Lembro-me do vosso memorial nacional em Rushmore, dos rostos dos vossos presidentes proeminentes, aqueles que lançaram as bases dos Estados Unidos da América tais como são hoje: democracia, independência, liberdade e cuidar de todos, de todas as pessoas, de todos os que trabalham diligentemente, que vivem honestamente, que respeitam a lei. Nós, na Ucrânia, queremos o mesmo para o nosso povo: tudo o que é uma parte normal de vossa própria vida.

Senhoras e senhores, amigos, americanos, na vossa grande história vocês têm páginas que vos permitiriam compreender os ucranianos.
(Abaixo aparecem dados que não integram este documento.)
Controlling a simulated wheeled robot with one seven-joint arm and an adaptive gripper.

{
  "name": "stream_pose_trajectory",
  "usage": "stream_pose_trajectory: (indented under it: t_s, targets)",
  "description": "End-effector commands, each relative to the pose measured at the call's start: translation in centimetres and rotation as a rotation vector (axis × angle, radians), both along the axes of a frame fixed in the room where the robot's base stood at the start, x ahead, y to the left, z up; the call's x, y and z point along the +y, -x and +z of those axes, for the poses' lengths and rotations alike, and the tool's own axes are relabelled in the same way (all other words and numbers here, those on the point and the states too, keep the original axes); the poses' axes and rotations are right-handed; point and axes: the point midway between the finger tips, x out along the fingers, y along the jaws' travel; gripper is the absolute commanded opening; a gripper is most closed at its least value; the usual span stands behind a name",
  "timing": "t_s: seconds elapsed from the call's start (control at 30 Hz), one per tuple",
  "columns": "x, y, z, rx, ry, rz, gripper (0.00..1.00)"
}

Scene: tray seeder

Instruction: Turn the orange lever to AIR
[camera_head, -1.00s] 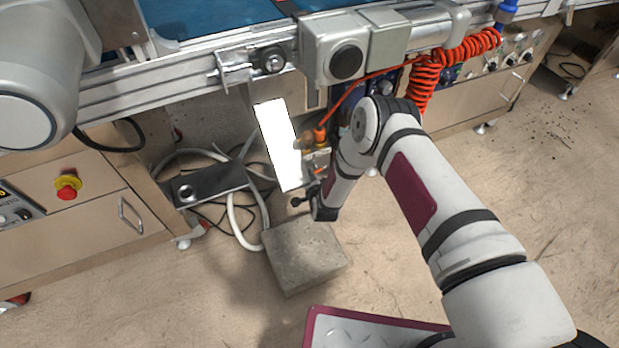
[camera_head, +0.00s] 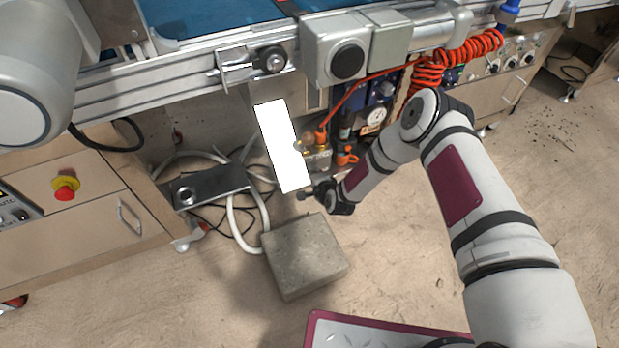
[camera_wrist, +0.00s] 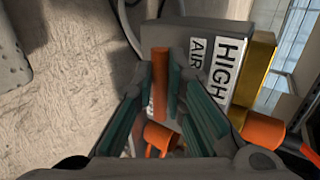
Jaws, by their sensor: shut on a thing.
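The block carries white labels reading AIR (camera_wrist: 196,60) and HIGH (camera_wrist: 227,72). The lever is just left of the AIR label; HIGH is farther right. My gripper (camera_wrist: 164,82) is shut on the lever, with a green-padded finger on each side. In the head view, the end of my arm is right of a blank white panel (camera_head: 282,146); I cannot make out the lever there.
In the head view, a concrete block (camera_head: 304,257) sits on the floor below my wrist, with pale hoses left of it. A gauge (camera_head: 376,116) and coiled red hose (camera_head: 470,48) are near my forearm. A brass bar (camera_wrist: 255,68) is close in the wrist view.

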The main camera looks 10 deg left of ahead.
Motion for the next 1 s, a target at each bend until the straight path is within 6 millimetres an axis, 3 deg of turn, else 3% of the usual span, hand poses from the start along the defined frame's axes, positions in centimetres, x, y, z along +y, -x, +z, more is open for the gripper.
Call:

Entendam-nos agora. Precisamos de vós agora.

Lembrem-se de Pearl Harbor — da terrível manhã de 7 de dezembro de 1941, quando o vosso céu ficou negro por causa dos aviões que vos atacavam. Lembrem-se, apenas. Lembrem-se do 11 de setembro, um dia terrível em 2001, quando o mal tentou transformar as vossas cidades e territórios independentes em campos de batalha, quando pessoas inocentes foram atacadas, atacadas do ar. Sim, como ninguém esperava. Vocês não puderam travá-lo. O nosso país passa pelo mesmo todos os dias, agora, neste momento, todas as noites desde há três semanas.

Várias cidades ucranianas, Odessa e Kovel, Chernihiv e Sumy, [inaudível], Mariupol e Dnipro — a Rússia transformou o céu ucraniano numa fonte de morte para milhares de pessoas. As tropas russas já dispararam quase mil mísseis e incontáveis bombas contra a Ucrânia. Usam drones para matar-nos com precisão. Este é um terror que a Europa não vê há 80 anos, e nós estamos a pedir uma resposta, uma resposta do mundo inteiro a este terror.

É pedir muito criar uma zona de exclusão aérea – uma zona sobre a Ucrânia para salvar pessoas? É pedir demasiado? Uma zona de exclusão aérea humanitária, para que a Rússia não seja capaz de aterrorizar as nossas cidades livres? Se isso é pedir demasiado, propomos uma alternativa.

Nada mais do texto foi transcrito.